**Exercise aim**: Every line from the one holding "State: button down" through the one holding "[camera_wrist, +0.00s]" should be returned exactly, both included; the pictures should not.

>> BEGIN

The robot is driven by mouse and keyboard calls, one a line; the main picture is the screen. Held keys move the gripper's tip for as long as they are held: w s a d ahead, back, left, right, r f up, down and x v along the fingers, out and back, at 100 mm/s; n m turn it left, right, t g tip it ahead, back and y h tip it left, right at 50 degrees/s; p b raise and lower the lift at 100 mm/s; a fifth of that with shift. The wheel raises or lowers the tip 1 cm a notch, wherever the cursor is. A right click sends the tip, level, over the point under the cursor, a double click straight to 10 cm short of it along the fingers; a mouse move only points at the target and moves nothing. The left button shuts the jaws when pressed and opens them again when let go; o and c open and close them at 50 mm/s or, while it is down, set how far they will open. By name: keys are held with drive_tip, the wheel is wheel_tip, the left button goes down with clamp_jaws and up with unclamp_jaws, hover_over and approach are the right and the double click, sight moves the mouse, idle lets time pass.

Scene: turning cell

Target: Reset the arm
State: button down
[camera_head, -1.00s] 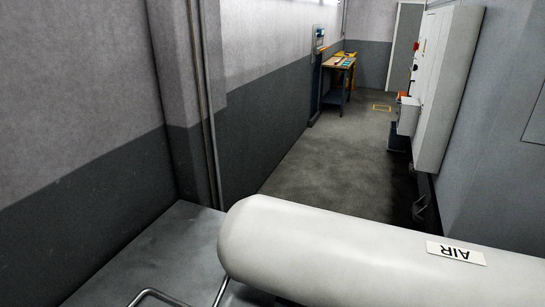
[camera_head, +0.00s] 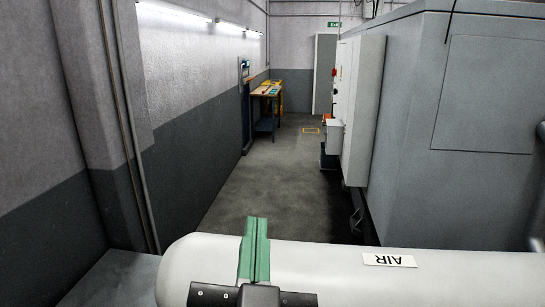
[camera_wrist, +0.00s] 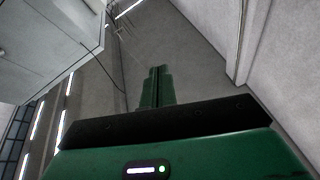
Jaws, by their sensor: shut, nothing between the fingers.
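My gripper (camera_head: 256,250) shows at the bottom middle of the head view, with its green fingers pointing up the picture in front of the white air tank. The two fingers lie together with only a thin dark line between them, and nothing is held. In the wrist view the green fingers (camera_wrist: 155,88) also stand together, past the black and green gripper body. They point toward a bare grey wall. I see no contact between the fingers and anything else.
A white air tank (camera_head: 450,280) labelled AIR lies across the bottom. A large grey machine housing (camera_head: 475,120) fills the right, with a white cabinet (camera_head: 362,110) on it. A workbench (camera_head: 266,95) stands far off by the left wall. The floor (camera_head: 270,175) between is clear.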

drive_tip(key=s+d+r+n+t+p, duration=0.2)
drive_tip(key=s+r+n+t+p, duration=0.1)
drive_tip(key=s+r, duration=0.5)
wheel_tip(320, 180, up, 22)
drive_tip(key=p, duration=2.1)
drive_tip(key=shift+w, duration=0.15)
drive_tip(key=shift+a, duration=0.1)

>> END

**The reply**:
State: button down
[camera_head, -1.00s] 
[camera_head, +0.00s] 
[camera_wrist, +0.00s] 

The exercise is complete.